_Data provided_

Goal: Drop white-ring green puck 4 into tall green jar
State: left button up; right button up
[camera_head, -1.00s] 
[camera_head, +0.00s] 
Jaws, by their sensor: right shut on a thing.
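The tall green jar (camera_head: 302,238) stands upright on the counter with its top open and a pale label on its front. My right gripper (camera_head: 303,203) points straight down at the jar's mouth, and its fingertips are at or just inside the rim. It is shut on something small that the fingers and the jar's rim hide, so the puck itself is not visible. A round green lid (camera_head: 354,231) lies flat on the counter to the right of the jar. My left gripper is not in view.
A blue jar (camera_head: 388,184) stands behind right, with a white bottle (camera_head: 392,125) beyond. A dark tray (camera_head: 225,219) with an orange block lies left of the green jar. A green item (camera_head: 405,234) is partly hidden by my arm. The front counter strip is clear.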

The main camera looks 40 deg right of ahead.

_What the exercise asks_
Quote each line of the listing above exactly.

_Written solution_
Goal: Drop white-ring green puck 4 into tall green jar
State: left button up; right button up
[camera_head, -1.00s] 
[camera_head, +0.00s] 
Jaws, by their sensor: right shut on a thing.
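The tall green jar (camera_head: 302,238) stands upright on the counter with its top open and a pale label on its front. My right gripper (camera_head: 303,203) points straight down at the jar's mouth, and its fingertips are at or just inside the rim. It is shut on something small that the fingers and the jar's rim hide, so the puck itself is not visible. A round green lid (camera_head: 354,231) lies flat on the counter to the right of the jar. My left gripper is not in view.
A blue jar (camera_head: 388,184) stands behind right, with a white bottle (camera_head: 392,125) beyond. A dark tray (camera_head: 225,219) with an orange block lies left of the green jar. A green item (camera_head: 405,234) is partly hidden by my arm. The front counter strip is clear.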

The main camera looks 40 deg right of ahead.

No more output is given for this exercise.